법률 텍스트는 그 자체로 별개의 주석 문제입니다. 구조가 복잡하고, 어휘가 전문적이며, 라벨 하나가 잘못되면 실제 법적 결과로 이어질 수 있습니다. 이 가이드는 그런 텍스트에 주석을 잘 다는 방법을 다룹니다.

법률 주석이 어려운 이유

전문 용어만으로도 무작위로 뽑은 크라우드 작업자가 아니라 훈련된 안노테이터가 필요합니다. 문서는 길어서 계약서가 때로는 수백 페이지에 이르고, 각 조항은 끊임없이 다른 조항을 가리킵니다. 엉성한 스팬 하나가 조항의 의미를 바꿀 수 있으므로 정확성이 평소보다 더 중요합니다. 그리고 그 의미의 상당 부분이 문서 유형과 관할권에 좌우되므로, 맥락은 결코 선택 사항이 아닙니다.
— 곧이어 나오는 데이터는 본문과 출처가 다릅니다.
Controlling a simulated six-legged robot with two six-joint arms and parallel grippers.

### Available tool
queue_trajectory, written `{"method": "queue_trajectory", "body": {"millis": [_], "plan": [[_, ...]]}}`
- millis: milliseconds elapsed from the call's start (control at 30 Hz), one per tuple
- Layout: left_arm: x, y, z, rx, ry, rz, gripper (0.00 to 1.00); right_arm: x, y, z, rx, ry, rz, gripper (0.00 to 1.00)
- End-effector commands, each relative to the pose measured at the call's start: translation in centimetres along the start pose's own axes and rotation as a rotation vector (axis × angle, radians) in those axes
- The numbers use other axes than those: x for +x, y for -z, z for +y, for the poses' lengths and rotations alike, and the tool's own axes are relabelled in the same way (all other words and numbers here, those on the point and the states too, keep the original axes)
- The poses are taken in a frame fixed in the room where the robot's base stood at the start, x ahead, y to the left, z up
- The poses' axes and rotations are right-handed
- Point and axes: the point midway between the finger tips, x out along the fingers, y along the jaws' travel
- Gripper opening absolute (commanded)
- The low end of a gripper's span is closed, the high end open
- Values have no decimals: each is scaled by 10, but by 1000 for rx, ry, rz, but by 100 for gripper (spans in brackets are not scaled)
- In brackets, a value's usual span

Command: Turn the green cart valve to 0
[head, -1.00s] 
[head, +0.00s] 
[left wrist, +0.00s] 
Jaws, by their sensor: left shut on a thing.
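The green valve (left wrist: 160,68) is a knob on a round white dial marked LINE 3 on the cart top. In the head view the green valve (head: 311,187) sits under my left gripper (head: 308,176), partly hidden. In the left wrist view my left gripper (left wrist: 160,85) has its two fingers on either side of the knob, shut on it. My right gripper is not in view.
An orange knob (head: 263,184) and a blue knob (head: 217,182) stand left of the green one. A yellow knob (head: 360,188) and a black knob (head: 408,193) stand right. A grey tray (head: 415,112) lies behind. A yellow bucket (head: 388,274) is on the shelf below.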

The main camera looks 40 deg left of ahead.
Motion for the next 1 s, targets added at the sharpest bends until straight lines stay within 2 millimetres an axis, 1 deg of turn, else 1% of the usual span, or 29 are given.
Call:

기반이 되는 스팬 및 텍스트 주석 메커니즘은 원본 문서를 참고하십시오.

문서 분할

긴 문서 나누기

yaml
annotation_task_name: "Legal Document Annotation"
 
display:
  # Segment by section
  segmentation:
    enabled: true
    method: section_headers
    pattern: '^\d+\.\s+[A-Z]'
 
  # Show document context
  context:
    show_previous_section: true
    show_section_hierarchy: true
 
  # Navigation
  navigation:
    show_outline: true
    jump_to_section: true

섹션 단위 주석

yaml
data_files:
  - contracts.json
 
item_properties:
  id_key: id
  text_key: text
 
preprocessing:
  segment_by: sections
  preserve_metadata: true
  include_section_number: true
 
# Each section becomes an annotation item
# {
#   "id": "contract_001_section_3.2",
#   "text": "The Licensor grants...",
#   "section_number": "3.2",
#   "section_title": "License Grant",
#   "document_id": "contract_001"
# }

법률 개체 인식

계약 특화 개체

yaml
annotation_schemes:
  - annotation_type: span
    name: legal_entities
    labels:
      - name: PARTY
        color: "#FECACA"
        description: "Contracting parties (Licensor, Licensee, Company, etc.)"
 
      - name: DEFINED_TERM
        color: "#FDE68A"
        description: "Defined terms (usually capitalized)"
 
      - name: DATE
        color: "#BBF7D0"
        description: "Dates and time periods"
 
      - name: MONETARY
        color: "#C4B5FD"
        description: "Dollar amounts, fees, penalties"
 
      - name: OBLIGATION
        color: "#BFDBFE"
        description: "Must, shall, will obligations"
 
      - name: CONDITION
        color: "#FED7AA"
        description: "If, unless, provided that conditions"
 
      - name: REFERENCE
        color: "#E0E7FF"
        description: "References to other sections or documents"

의무 탐지

yaml
annotation_schemes:
  - annotation_type: multiselect
    name: obligation_type
    question: "What type of obligation is this?"
    options:
      - name: performance
        label: "Performance Obligation"
        description: "Party must do something"
 
      - name: payment
        label: "Payment Obligation"
        description: "Party must pay"
 
      - name: restriction
        label: "Restriction/Prohibition"
        description: "Party must not do something"
 
      - name: condition
        label: "Conditional Obligation"
        description: "Obligation triggered by condition"
 
      - name: warranty
        label: "Warranty/Representation"
        description: "Statement of fact or promise"

조항 분류

계약 조항 유형

yaml
annotation_schemes:
  - annotation_type: radio
    name: clause_type
    question: "What type of clause is this?"
    options:
      - name: definitions
        label: "Definitions"
      - name: grant
        label: "Grant of Rights/License"
      - name: consideration
        label: "Consideration/Payment"
      - name: term
        label: "Term and Termination"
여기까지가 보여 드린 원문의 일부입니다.